Todos esses são fatos são muito tristes e, sinceramente, não teria gostado de ter que comentá-los. Tudo indica um retrocesso imenso de décadas, na já tão prejudicada área ambiental. O Governo Lula não estava fazendo um bom serviço quanto a temas ambientais, embora se mantivesse mais ou menos acima da média da região. Com esse pronunciamento e com essa atitude, nosso Presidente colocou o Brasil entre os países com o pior prognóstico possível, exatamente na contramão de tudo o que se espera do maior país da América Latina. Esquece, ainda, o Presidente que os ambientalistas não são burros e nem tampouco despreparados e que não queiram o desenvolvimento do país. Ninguém é contra a soja, a maior oferta de energia, a busca de combustíveis menos poluidores, a menos desperdício. Aonde e como fazer é a questão principal. Já temos 60 milhões de hectares desmatados na Amazônia.

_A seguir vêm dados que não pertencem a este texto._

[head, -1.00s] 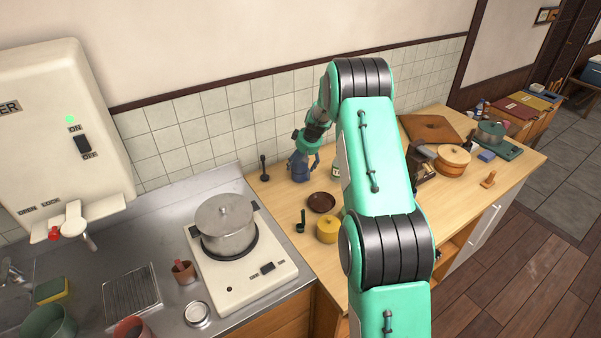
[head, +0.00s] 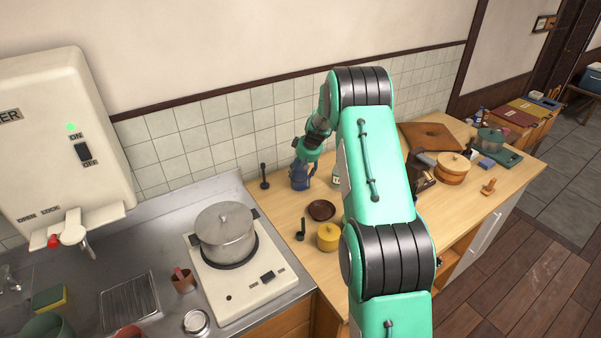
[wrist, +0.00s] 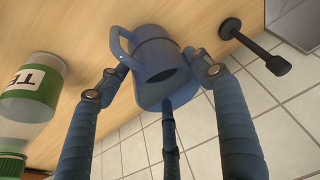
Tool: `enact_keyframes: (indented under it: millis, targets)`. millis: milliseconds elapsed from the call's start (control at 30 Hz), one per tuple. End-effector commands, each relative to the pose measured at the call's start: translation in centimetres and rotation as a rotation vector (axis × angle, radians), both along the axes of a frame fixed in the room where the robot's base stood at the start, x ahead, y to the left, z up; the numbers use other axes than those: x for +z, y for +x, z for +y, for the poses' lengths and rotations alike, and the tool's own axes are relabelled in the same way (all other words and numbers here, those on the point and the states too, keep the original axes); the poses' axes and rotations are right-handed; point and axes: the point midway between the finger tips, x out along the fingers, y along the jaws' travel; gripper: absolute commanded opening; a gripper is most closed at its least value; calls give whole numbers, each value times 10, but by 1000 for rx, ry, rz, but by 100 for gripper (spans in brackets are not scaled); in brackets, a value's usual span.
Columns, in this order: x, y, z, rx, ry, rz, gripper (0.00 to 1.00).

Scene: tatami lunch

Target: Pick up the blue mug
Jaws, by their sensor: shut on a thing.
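The blue mug (wrist: 152,52) is in the upper middle of the wrist view, with its handle towards the left. My gripper (wrist: 157,66) is around it, with a blue finger on each side and a third finger below it in the picture. The fingers are shut on the mug. In the head view my gripper (head: 301,174) is at the back left of the wooden counter, near the tiled wall. There the blue of the mug and fingers runs together. I cannot tell whether the mug is clear of the counter.
A black upright holder (head: 264,176) stands just left of my gripper. A green-labelled container (wrist: 35,90) is close on the other side. A brown bowl (head: 321,210) and a yellow pot (head: 328,237) are in front. A steel pot (head: 225,235) stands on the stove (head: 248,279).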

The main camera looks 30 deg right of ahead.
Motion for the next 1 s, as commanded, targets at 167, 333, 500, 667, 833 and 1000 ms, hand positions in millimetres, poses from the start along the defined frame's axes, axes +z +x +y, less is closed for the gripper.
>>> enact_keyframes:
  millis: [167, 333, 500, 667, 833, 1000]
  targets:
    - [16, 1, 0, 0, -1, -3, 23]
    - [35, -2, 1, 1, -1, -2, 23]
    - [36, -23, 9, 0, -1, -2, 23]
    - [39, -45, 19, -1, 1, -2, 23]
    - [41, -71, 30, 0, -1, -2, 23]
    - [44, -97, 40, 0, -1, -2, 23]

A agricultura não precisa desmatar mais para que o país tenha uma excelente produção. Alternativas de geração de energia não passam necessariamente pela morte de todos os rios amazônicos. Há tecnologias em que o bom senso deve prevalecer para que se garanta a proteção de nossos recursos naturais. Há, sim, que se evitar o crescimento a qualquer preço, para atender demandas de políticos passageiros. A estratégia de um desenvolvimento mais equilibrado passa por decisões políticas de estadistas, que se preocupam verdadeiramente com o futuro do país, de seus recursos e das gerações vindouras e não com se fazer dinheiro para empresários já ricos, no curto prazo.

Apenas resta para os que acreditamos que o Brasil merece outra coisa, denunciar estes fatos e fazer todo o possível para evitar que venham a acontecer. Nossos protestos têm de superar aqueles de governadores recém eleitos cobiçados pelo partido do Presidente, em busca de uma maioria necessária para a governabilidade.